DOE launched the Read to be Ready initiative in February 2016 to better support the state’s youngest students in becoming lifelong readers and learners.
“Literacy is essential to success in life, and it is not acceptable to have less than half of Tennessee students reading proficiently,” First Lady Haslam said. “Bill and I are thrilled for TDHS’s tremendous investment in the Read to be Ready summer program and the potential it has to impact thousands of students and move Tennessee closer towards the statewide reading goal.”
TDHS first began supporting the program and other state literacy initiatives through work with the Imagination Library. Beginning in 2016, TDHS partnered with parents by providing them with information about the Imagination Library and assisting them in enrolling their child. Through the Read to be Ready Program, the state has set a goal to have 75 percent of third grade students reading on grade level by 2025—which would be an increase from 43 percent in the most recent data.
“We know the ability to read translates to academic success while equalizing opportunities for all students,” said Education Commissioner Dr. Candice McQueen. “Being able to dramatically expand access to high-quality reading support for Tennessee’s youngest students is absolutely critical to achieving the 75 by 2025 goal. The investment from DHS to the Read to be Ready work is a stellar example of state agencies working collectively to support a strong vision.”

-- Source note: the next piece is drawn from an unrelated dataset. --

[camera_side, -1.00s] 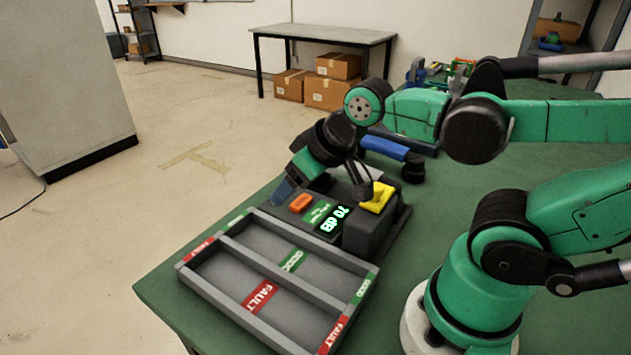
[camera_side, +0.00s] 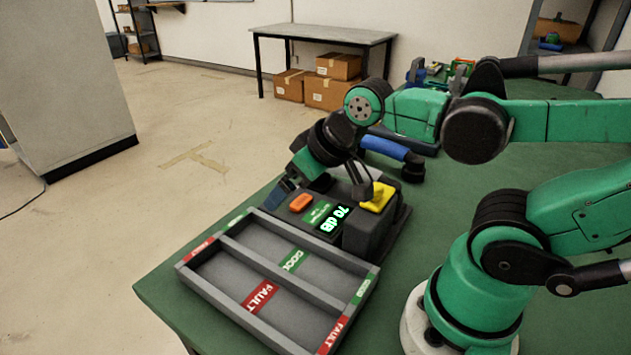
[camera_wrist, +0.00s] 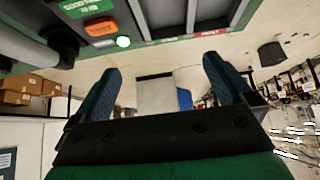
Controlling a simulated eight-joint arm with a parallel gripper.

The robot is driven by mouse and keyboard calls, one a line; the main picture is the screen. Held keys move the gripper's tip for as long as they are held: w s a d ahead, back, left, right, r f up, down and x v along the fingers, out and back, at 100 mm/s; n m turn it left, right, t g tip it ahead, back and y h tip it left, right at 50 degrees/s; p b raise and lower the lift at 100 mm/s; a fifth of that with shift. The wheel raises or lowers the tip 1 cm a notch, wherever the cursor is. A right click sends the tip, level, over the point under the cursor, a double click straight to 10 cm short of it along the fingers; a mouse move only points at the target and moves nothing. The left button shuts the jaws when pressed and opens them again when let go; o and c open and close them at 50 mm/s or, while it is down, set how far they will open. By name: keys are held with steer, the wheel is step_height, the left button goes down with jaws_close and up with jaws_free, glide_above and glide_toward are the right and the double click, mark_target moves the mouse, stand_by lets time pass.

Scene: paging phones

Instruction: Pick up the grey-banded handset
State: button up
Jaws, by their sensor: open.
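My gripper (camera_wrist: 165,88) is open in the wrist view, its two blue fingers apart with nothing between them. In the side view one blue finger (camera_side: 283,192) shows just above the left edge of the test unit (camera_side: 385,232), near its orange button (camera_side: 301,203). A grey cylinder with a dark end (camera_wrist: 65,48) lies at the upper left of the wrist view, outside the fingers; I cannot tell whether it is the grey-banded handset. A blue handset (camera_side: 385,148) with black ends lies behind my wrist. No grey band shows clearly in the side view.
The unit's display (camera_side: 334,219) reads 70 dB, and a yellow pad (camera_side: 377,197) tops its raised block. A grey tray (camera_side: 228,243) with two empty compartments, labelled FAULT and GOOD, lies in front. The green table (camera_side: 560,325) is bare at the right front.

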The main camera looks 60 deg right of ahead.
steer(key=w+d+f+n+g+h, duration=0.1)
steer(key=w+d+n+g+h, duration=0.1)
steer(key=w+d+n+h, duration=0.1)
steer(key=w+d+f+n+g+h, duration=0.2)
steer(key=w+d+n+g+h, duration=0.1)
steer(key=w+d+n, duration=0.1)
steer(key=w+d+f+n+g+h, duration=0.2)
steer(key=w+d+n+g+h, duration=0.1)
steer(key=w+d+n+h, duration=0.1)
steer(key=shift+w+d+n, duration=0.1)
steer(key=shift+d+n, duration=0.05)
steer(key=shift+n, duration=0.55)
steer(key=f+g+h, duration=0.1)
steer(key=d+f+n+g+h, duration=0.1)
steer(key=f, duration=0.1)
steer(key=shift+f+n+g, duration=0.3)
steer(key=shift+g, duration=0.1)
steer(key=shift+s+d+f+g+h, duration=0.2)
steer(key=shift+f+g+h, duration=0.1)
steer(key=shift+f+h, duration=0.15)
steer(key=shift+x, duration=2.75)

Because of the new funding provided by TDHS, the Read to be Ready Summer Grant program will be able to increase the number of students who can participate from about 600 children last year to up to 10,000 students this summer, which could increase the number of summer programs from 20 to as many as 350. Additionally, in 2016, 140 educators were trained to engage in this summer work; in 2017, the Department of Education expects the number of educators receiving training to increase to more than 2,000.
The Read to be Ready Summer Grant funds instructional programs that provide rich, authentic literacy opportunities to students entering first, second, and/or third grade who are not yet proficient in reading and writing skills and who live in low-income areas, including those in rural Tennessee. The goal is to develop students’ love for reading and writing over the summer months by providing them with access to a multitude of high-quality, high-interest texts and literacy experiences.